## Given instruction
From the first line of the data below, copy each line up to the one containing "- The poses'", and include that line too.
** Begin **
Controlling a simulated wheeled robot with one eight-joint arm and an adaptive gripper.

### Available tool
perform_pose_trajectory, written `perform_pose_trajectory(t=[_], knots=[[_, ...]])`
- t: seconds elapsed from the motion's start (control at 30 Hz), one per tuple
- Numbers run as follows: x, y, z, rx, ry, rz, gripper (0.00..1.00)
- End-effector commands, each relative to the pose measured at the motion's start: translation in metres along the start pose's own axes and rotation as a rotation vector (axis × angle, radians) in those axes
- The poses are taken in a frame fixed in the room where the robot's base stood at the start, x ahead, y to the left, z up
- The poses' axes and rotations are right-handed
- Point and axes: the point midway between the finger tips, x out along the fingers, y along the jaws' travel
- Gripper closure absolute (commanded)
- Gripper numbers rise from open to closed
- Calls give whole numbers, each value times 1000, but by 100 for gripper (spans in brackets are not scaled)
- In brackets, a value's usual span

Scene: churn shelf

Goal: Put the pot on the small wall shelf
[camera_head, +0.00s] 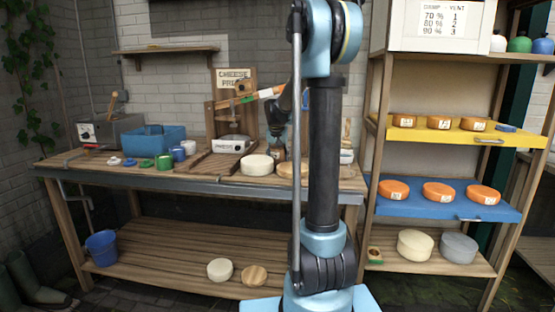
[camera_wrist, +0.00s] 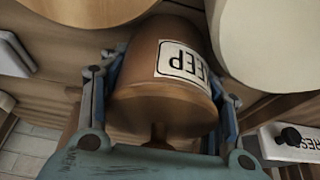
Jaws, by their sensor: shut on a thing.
** End **
## Answer to the problem
Controlling a simulated wheeled robot with one eight-joint arm and an adaptive gripper.

### Available tool
perform_pose_trajectory, written `perform_pose_trajectory(t=[_], knots=[[_, ...]])`
- t: seconds elapsed from the motion's start (control at 30 Hz), one per tuple
- Numbers run as follows: x, y, z, rx, ry, rz, gripper (0.00..1.00)
- End-effector commands, each relative to the pose measured at the motion's start: translation in metres along the start pose's own axes and rotation as a rotation vector (axis × angle, radians) in those axes
- The poses are taken in a frame fixed in the room where the robot's base stood at the start, x ahead, y to the left, z up
- The poses' axes and rotations are right-handed

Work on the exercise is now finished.